Holstein is best defined in terms of what it's not. The Lawrence-based quartet definitely isn't alt-rock, nor is it metal or hip-hop, grunge or gritty punk. But Holstein is just about everything else, a sonic soup overflowing with random ingredients and exotic spices. The group's debut, 1999's quirkfest Menagerie, combined prog-rock, jazz fusion and what can only be classified as country funk. The just-released Dance of the Flatlander has a slightly more serious feel, but "mature" or not, the band's R. Crumb-ish humor hasn't gone away. Lyrical subjects cartwheel from basketball to Jesus Christ to crystal meth -- practically in the same sentence.

Musically, the band's improvement as a unit is apparent from the get-go. "Exodus" finds the group locking into a cool cappuccino groove that recalls Steely Dan in its heyday, the dueling guitars of Ezra Sykes and Jeff Jackson cementing the image and then quickly destroying it. Drummer Alex Logan and bassist David Brodie provide a dexterous rhythmic platform for the Sykes-Jackson workouts, adding a few flourishes of their own on occasion.

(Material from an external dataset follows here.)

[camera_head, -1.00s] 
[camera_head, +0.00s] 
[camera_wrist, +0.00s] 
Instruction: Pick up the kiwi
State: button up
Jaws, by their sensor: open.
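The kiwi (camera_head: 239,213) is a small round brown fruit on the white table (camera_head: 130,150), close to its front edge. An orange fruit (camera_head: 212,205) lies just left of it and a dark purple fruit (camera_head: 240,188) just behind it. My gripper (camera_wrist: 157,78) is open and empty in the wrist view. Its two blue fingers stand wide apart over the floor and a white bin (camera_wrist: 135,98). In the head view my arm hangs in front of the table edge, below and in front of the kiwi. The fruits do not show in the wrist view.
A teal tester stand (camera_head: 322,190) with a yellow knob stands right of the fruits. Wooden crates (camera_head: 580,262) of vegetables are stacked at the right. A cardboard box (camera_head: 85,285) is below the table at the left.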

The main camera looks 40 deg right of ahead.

The title track offers a textbook example of Holstein's ability to follow its muse wherever it might go, jumping all over a groove before quickly galloping off to entirely new terrain.

Holstein's focus has always been on exploratory instrumentation, and listeners seeking three-minute pop gems would be advised to look elsewhere. Those willing to take the trip will find themselves on a freewheeling musical adventure, with plenty of roadside attractions and fun stops along the way.